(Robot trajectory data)
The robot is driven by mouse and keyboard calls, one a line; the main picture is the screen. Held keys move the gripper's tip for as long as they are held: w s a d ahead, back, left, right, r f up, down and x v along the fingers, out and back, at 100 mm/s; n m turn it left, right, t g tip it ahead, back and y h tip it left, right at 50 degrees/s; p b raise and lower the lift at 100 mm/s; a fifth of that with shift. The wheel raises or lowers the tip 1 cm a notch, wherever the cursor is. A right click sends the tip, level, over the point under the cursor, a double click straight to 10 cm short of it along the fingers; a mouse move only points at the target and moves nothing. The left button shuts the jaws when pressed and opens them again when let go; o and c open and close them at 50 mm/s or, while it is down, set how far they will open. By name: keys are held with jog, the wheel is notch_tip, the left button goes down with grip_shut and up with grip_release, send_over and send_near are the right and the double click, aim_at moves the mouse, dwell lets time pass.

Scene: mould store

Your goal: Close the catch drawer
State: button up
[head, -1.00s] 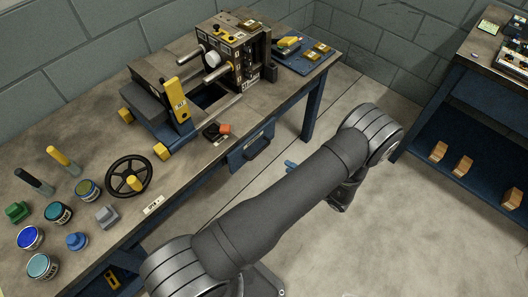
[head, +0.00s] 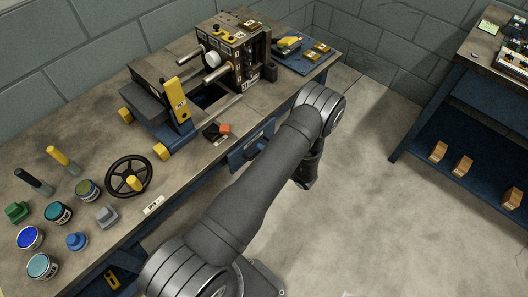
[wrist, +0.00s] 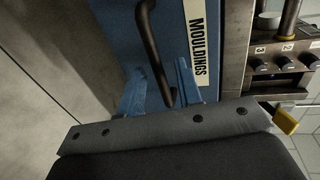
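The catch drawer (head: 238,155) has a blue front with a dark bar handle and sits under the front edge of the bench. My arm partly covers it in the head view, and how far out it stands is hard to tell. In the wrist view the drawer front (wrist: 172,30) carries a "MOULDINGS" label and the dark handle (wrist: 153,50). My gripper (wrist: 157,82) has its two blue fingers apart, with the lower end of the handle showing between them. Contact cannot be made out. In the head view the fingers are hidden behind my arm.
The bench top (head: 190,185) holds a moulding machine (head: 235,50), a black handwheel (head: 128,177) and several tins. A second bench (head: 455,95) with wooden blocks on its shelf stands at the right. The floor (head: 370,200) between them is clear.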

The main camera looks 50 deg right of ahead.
...
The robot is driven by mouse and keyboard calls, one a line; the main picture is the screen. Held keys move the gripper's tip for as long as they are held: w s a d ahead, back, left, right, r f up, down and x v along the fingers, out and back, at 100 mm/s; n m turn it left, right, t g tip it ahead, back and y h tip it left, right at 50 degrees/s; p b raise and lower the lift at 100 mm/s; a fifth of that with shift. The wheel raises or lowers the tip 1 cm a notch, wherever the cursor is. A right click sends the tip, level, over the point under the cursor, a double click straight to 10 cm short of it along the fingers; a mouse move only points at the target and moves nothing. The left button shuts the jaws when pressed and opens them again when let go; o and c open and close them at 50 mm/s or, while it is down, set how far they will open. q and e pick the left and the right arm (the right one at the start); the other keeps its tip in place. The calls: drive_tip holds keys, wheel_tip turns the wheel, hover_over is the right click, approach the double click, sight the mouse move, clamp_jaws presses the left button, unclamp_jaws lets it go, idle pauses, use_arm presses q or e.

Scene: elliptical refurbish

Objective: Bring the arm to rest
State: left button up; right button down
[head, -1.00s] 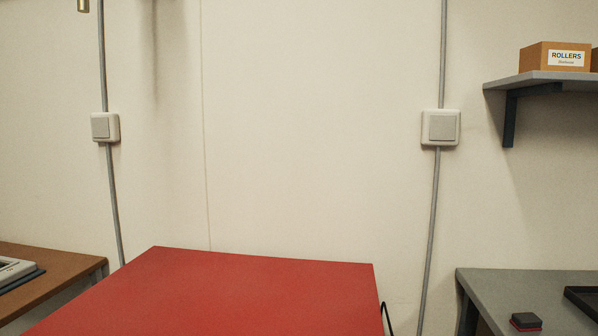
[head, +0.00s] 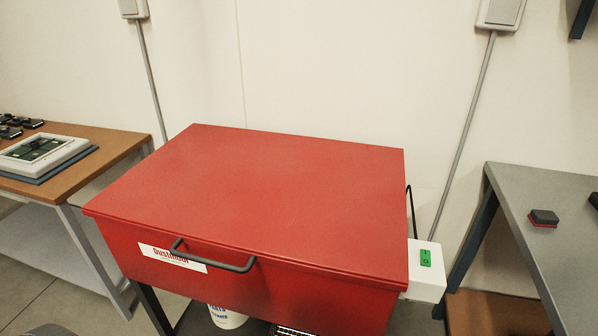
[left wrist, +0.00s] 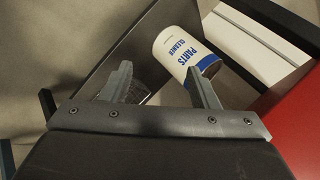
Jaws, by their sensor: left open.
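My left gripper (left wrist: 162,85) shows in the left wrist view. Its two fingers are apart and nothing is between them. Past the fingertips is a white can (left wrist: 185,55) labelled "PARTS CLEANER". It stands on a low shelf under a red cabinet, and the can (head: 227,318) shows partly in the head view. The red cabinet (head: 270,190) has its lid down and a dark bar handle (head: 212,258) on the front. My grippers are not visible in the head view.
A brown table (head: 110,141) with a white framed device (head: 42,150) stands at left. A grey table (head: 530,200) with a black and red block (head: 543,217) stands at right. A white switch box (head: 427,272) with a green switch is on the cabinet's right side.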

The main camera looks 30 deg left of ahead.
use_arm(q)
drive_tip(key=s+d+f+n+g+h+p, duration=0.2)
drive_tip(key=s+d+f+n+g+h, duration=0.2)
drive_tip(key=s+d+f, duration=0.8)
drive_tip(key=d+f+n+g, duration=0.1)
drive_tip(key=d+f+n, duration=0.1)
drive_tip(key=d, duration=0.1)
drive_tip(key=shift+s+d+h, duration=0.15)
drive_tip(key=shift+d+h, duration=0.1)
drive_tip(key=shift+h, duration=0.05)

» **WHAT YOU ARE ASKED TO DO**:
Copy out, exactly, every line from the one that contains "[wrist, +0.00s]" through the one that contains "The main camera looks 50 deg right of ahead.". Pictures stay out of the copy.

» **RIGHT ANSWER**:
[wrist, +0.00s] 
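The catch drawer (head: 238,155) has a blue front with a dark bar handle and sits under the front edge of the bench. My arm partly covers it in the head view, and how far out it stands is hard to tell. In the wrist view the drawer front (wrist: 172,30) carries a "MOULDINGS" label and the dark handle (wrist: 153,50). My gripper (wrist: 157,82) has its two blue fingers apart, with the lower end of the handle showing between them. Contact cannot be made out. In the head view the fingers are hidden behind my arm.
The bench top (head: 190,185) holds a moulding machine (head: 235,50), a black handwheel (head: 128,177) and several tins. A second bench (head: 455,95) with wooden blocks on its shelf stands at the right. The floor (head: 370,200) between them is clear.

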The main camera looks 50 deg right of ahead.

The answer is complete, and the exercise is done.